Plus de 600 personnes, en majorité des membres du secteur culturel, ont signé la pétition ‘‘Non, pas Prosper Avril » pour protester contre la participation du général Prosper Avril comme invité d’honneur à l’événement »Livres en folie » cette année. Le général Prosper Avril répond pour l’édification de tous.

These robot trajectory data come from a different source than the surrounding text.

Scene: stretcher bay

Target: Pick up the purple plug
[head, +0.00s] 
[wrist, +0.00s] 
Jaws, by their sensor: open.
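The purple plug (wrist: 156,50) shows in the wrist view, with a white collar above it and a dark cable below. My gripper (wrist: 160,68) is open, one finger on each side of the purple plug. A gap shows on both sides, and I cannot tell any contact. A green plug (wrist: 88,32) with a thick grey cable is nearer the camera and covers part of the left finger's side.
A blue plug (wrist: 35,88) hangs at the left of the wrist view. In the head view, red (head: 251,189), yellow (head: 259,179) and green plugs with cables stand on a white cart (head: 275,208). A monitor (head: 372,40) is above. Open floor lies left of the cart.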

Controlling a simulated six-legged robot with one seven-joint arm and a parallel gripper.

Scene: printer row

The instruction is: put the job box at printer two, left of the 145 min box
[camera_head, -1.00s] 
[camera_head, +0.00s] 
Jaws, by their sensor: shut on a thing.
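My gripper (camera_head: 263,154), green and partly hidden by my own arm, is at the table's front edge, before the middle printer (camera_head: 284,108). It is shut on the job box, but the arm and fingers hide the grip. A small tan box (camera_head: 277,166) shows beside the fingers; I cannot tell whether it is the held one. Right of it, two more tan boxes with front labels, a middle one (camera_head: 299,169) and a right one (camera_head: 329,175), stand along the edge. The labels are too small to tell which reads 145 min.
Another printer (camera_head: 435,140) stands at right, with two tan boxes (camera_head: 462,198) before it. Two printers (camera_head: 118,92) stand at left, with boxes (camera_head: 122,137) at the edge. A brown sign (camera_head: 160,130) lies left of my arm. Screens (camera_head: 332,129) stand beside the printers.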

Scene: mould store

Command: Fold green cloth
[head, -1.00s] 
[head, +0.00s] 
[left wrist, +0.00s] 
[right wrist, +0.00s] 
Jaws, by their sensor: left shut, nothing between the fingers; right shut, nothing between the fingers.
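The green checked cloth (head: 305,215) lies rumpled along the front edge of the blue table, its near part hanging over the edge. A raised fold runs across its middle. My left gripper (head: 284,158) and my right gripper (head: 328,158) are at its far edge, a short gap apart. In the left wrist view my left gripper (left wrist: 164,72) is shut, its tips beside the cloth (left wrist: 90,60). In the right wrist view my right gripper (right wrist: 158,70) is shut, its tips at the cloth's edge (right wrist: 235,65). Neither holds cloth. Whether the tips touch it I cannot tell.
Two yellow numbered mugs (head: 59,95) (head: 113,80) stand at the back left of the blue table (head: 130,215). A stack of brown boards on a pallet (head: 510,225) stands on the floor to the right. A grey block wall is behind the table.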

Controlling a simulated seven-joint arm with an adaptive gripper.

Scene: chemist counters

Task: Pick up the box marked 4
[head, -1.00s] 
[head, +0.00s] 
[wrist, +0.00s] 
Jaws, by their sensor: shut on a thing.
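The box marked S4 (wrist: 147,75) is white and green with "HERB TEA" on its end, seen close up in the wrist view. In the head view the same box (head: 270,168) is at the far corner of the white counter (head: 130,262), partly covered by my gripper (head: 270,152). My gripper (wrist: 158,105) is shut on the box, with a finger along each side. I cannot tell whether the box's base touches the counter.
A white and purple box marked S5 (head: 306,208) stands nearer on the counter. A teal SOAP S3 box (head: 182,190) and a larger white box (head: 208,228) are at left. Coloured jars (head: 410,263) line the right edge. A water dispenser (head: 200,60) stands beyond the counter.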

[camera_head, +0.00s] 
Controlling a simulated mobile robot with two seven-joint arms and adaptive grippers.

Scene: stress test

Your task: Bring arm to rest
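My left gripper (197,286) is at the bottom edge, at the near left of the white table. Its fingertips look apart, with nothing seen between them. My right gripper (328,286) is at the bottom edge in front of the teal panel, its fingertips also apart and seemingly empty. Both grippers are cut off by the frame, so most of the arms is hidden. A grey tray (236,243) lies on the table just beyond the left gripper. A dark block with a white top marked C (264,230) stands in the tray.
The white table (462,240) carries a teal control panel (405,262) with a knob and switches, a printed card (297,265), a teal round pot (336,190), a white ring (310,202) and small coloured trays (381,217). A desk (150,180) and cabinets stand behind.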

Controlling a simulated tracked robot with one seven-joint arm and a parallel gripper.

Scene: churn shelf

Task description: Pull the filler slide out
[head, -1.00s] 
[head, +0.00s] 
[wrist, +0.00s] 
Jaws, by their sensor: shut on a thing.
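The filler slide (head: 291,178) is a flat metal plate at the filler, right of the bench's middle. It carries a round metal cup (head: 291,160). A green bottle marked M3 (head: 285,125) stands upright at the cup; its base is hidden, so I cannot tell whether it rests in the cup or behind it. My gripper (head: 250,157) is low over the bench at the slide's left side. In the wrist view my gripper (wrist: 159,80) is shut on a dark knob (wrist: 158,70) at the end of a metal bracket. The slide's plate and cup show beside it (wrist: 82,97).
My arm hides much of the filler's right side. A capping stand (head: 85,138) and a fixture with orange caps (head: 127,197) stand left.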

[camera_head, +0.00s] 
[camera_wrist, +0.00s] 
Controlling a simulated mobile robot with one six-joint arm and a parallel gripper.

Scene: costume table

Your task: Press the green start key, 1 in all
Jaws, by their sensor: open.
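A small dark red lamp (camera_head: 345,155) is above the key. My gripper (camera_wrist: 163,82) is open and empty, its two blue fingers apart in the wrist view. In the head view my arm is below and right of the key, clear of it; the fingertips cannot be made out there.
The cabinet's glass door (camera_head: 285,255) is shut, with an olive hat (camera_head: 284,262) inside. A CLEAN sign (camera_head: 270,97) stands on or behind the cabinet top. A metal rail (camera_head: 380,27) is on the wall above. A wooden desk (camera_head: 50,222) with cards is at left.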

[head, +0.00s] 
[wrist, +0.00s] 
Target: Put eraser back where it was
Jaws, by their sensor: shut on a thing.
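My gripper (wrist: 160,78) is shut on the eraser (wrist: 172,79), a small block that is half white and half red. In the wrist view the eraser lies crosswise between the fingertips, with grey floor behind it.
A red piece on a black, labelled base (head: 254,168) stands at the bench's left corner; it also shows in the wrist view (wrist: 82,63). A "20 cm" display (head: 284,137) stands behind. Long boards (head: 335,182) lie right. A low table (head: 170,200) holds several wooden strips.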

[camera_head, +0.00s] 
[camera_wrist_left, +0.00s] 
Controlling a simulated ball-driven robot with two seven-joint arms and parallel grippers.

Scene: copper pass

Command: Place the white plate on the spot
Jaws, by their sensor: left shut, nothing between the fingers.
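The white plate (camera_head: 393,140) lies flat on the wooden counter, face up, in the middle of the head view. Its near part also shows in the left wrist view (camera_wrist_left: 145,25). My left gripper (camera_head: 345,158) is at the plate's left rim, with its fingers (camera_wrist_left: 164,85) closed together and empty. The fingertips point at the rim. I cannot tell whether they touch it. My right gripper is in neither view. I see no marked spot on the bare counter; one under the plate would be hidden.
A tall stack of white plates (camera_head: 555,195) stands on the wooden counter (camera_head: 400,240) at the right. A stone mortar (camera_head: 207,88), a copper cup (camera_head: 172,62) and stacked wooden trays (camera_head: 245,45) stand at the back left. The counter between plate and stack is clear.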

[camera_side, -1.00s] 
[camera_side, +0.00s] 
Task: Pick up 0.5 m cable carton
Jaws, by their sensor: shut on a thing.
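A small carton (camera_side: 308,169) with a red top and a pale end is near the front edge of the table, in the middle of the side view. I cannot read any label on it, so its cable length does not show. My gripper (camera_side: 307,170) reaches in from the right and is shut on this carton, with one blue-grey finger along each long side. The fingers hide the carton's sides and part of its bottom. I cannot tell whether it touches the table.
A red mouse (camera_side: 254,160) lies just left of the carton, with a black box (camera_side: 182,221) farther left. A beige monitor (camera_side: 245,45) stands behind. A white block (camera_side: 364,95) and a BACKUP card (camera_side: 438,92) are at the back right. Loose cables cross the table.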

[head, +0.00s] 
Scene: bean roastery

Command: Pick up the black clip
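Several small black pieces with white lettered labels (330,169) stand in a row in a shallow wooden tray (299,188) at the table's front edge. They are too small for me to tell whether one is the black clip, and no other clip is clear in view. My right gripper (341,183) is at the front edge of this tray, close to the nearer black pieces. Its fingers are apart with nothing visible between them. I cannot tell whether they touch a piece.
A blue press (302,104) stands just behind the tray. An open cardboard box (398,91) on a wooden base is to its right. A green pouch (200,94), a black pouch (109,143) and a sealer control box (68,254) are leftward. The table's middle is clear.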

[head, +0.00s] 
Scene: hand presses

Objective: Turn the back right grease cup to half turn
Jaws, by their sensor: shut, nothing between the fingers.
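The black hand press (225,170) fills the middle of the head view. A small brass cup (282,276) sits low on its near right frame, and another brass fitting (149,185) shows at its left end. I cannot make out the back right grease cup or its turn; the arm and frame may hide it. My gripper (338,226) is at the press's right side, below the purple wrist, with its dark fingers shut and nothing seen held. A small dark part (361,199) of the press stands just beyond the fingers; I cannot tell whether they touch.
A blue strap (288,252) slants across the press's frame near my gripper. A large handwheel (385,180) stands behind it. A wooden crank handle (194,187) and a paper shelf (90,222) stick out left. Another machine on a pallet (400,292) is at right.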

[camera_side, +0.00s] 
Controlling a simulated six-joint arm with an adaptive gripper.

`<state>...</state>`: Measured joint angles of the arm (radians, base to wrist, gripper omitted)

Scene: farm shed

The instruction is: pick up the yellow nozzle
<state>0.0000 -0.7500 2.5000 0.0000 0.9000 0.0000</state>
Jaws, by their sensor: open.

À la publication le 12 avril en cours sur les réseaux sociaux d’une drôle de pétition me concernant, plusieurs amis m’ont appelé pour me faire part de leur indignation tout en me conseillant de ne pas prêter attention à cette méchante et malhonnête prise de position. Des intellectuels de haut calibre, tels le professeur Patrice Dalencour et M. Henri Piquion, se sont clairement prononcés sur l’inopportunité de cette démarche qui ne vise qu’à saboter la noble et utile initiative qu’est Livres en Folie. Pour eux, elle ne fait que jeter plus de confusion dans les esprits à un moment où tout vrai patriote devrait se sentir, de préférence, concerné par la situation actuelle, et s’attacher à mettre fin à la désastreuse crise fratricide qui ronge notre société depuis des années. Aujourd’hui, plus que jamais, l’existence même d’Haïti, en tant qu’État indépendant et souverain, se trouve menacée par cet état de fait qui risque de lui faire perdre sa place dans le concert des Nations, une place acquise de hautes luttes et au prix d’énormes sacrifices par les Pères fondateurs.
Cela dit, j’ai finalement décidé, après maintes réflexions et à contre-coeur, de réagir également, tenant compte du potentiel considérable de torts susceptibles d’être causés par les contre-vérités versées à dessein dans le public par les promoteurs de cette soi-disant pétition. À cet égard, on constate qu’ils ne se sont pas contentés de s’en prendre à moi seul, ce qui serait de bonne guerre, mais aux membres du Comité d’organisation de Livres en Folie qu’ils accusent, de façon péremptoire et abusive, de s’être «laissés aller sur le plan de l’éthique».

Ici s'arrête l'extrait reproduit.